## TASK DIRECTIONS
Copy each line below in which the word "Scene" occurs.

## PROVIDED RECORDS
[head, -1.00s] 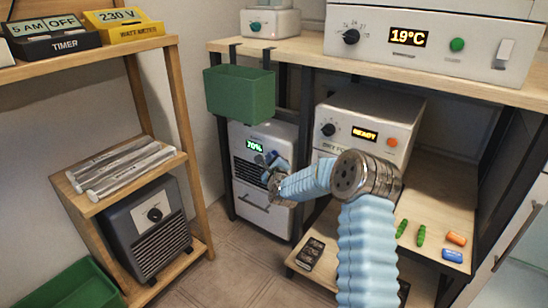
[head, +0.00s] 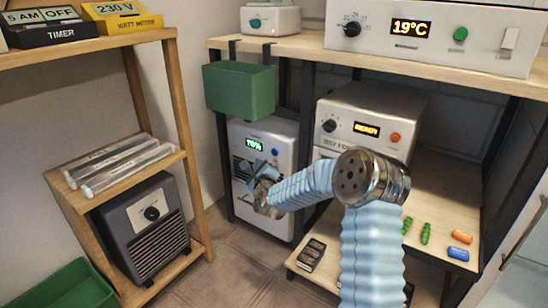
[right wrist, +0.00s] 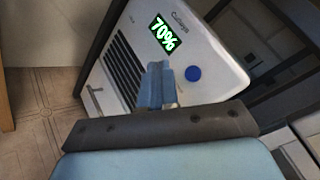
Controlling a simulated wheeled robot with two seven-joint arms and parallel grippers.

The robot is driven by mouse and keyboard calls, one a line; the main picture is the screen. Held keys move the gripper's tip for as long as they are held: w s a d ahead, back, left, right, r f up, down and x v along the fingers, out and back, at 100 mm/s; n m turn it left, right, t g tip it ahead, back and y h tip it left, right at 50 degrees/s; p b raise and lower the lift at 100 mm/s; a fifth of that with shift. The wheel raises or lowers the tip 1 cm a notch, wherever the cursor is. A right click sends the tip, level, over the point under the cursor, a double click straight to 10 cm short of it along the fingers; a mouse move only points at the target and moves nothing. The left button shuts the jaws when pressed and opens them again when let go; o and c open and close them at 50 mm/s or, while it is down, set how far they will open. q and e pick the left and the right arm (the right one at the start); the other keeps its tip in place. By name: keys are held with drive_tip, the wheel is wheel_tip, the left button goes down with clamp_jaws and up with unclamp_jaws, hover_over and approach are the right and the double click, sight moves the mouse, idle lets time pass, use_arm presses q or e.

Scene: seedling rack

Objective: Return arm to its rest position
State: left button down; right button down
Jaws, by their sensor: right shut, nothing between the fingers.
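My right arm, in a pale blue sleeve, rises from the bottom of the head view and bends left at a metal joint. Its gripper (head: 262,180) is shut and empty, in front of the white unit (head: 278,217) that reads 70%. In the right wrist view the closed blue fingers (right wrist: 159,86) overlap the front of the same white unit (right wrist: 203,48), beside its round blue button. I see no contact, but the exact gap cannot be told. My left gripper is not in view.
A green bin (head: 239,91) hangs from the bench edge above the gripper. A white box reading READY (head: 372,106) stands on the lower shelf, with small green, orange and blue items in front. A wooden rack (head: 187,130) stands left; floor between is clear.

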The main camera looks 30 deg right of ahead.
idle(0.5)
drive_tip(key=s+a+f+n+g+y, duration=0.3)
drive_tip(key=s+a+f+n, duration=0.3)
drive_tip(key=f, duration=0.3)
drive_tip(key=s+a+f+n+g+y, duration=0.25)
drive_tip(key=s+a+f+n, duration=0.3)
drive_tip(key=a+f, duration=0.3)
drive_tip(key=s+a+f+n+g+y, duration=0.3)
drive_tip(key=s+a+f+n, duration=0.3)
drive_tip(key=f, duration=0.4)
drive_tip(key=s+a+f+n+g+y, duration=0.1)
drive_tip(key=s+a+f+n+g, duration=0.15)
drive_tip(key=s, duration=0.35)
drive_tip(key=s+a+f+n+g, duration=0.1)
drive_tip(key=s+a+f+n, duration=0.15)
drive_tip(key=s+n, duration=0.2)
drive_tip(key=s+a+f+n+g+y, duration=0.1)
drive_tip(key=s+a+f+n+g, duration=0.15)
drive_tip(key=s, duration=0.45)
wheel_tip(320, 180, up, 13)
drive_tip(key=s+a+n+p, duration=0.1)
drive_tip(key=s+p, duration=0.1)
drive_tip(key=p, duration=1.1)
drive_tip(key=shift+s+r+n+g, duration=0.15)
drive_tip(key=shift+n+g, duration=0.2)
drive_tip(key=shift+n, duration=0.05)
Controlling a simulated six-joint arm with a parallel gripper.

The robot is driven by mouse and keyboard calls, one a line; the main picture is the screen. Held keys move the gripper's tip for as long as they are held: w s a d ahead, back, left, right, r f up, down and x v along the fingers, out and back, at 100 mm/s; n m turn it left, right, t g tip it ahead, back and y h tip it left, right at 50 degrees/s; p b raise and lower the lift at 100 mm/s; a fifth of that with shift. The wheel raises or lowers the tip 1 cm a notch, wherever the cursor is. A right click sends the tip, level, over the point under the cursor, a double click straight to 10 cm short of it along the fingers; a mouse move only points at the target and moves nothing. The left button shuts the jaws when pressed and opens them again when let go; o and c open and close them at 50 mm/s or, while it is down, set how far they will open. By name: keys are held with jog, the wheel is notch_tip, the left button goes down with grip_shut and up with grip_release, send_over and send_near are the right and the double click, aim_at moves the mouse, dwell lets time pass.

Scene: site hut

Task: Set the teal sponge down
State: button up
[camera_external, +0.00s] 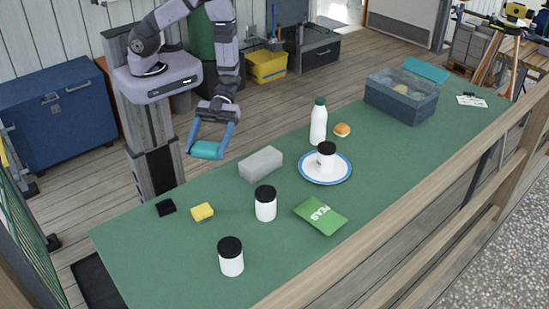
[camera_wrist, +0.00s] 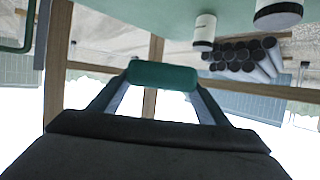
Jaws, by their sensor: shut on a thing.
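The teal sponge (camera_external: 206,150) is a rounded teal block. My gripper (camera_external: 211,144) is shut on it, with a blue finger at each end. It is held in the air beside the back left edge of the green table (camera_external: 150,248), apart from the tabletop as far as I can tell. In the wrist view the sponge (camera_wrist: 162,75) spans the gap between my two fingertips (camera_wrist: 160,82).
Near the sponge are a grey block (camera_external: 261,163), a yellow sponge-like block (camera_external: 202,212) and a small black object (camera_external: 166,207). Black-lidded white jars (camera_external: 265,204), a plate (camera_external: 312,174), a bottle (camera_external: 318,122) and a green packet (camera_external: 321,215) also stand or lie there.

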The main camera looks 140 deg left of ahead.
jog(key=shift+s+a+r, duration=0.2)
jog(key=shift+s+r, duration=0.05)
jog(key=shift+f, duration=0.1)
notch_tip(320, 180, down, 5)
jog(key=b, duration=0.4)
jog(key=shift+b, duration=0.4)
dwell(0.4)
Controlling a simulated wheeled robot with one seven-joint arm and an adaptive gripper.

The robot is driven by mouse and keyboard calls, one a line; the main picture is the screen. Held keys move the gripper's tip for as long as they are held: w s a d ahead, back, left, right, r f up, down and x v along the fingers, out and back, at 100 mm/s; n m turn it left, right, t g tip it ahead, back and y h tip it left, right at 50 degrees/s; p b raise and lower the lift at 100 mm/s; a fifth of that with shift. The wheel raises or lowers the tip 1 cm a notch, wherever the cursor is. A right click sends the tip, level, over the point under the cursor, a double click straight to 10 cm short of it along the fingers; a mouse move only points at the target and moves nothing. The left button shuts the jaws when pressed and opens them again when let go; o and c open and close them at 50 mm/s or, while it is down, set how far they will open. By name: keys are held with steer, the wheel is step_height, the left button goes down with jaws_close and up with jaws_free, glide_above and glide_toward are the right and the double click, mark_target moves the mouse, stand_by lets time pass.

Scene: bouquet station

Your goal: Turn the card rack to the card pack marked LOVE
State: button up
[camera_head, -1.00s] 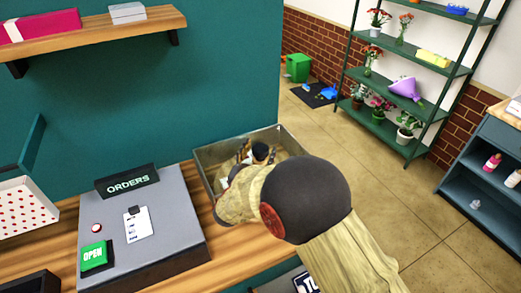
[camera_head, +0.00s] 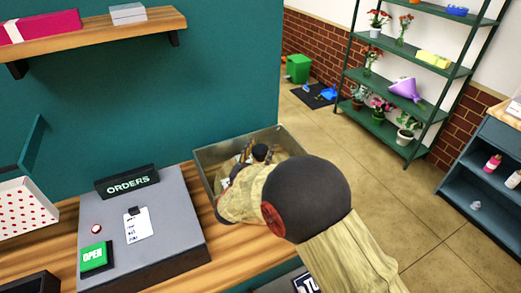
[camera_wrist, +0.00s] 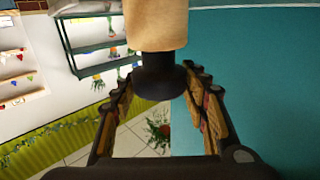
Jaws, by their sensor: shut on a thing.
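In the wrist view the knob (camera_wrist: 158,80) is a dark round piece joined to a plain tan body (camera_wrist: 158,25), with a finger on each side. I take this as part of the card rack, but most of it is hidden. My gripper is shut on the knob. No card pack and no LOVE mark can be read in either view.
The box wall (camera_head: 217,154) rises around my gripper. The grey order stand (camera_head: 165,225) with its ORDERS sign (camera_head: 127,182) is to the left. A teal wall (camera_head: 225,70) stands close behind. A green plant shelf (camera_head: 400,90) is farther off, beyond open floor.

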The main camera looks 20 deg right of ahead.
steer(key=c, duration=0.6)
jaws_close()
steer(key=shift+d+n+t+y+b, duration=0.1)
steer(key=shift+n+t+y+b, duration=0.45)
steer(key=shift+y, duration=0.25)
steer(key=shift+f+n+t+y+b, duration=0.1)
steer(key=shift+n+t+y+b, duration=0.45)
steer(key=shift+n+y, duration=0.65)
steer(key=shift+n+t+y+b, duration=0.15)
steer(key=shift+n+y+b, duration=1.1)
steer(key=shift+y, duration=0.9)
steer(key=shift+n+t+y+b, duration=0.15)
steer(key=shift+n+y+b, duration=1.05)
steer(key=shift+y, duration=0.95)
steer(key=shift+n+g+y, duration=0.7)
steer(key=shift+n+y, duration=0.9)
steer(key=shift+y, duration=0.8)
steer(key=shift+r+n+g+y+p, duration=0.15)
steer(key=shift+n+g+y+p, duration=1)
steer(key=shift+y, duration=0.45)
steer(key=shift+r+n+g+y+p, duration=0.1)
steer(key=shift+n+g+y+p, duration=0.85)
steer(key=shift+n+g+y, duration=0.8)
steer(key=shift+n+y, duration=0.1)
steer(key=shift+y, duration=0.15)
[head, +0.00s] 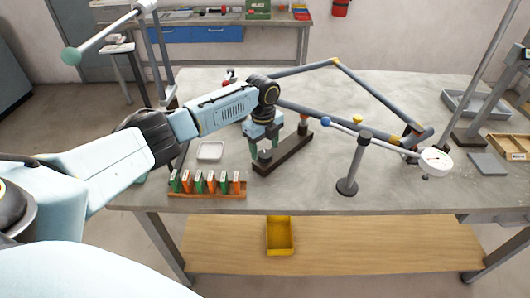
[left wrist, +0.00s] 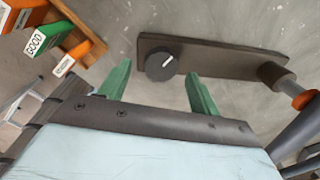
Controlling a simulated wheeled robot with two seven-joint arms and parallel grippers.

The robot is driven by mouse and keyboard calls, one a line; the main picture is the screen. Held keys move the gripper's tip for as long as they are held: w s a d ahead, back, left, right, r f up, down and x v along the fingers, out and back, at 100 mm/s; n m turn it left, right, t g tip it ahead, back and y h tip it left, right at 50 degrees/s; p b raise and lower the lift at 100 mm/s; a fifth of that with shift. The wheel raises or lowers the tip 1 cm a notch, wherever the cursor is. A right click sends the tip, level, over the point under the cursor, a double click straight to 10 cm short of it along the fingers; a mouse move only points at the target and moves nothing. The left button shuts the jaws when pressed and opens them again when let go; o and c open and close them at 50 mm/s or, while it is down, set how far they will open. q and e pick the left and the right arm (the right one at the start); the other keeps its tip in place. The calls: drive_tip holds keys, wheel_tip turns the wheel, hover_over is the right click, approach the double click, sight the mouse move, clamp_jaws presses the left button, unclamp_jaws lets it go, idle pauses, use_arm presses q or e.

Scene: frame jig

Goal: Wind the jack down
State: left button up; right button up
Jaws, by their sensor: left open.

## TASK RESULT
Scene: seedling rack
Scene: site hut
Scene: bouquet station
Scene: frame jig

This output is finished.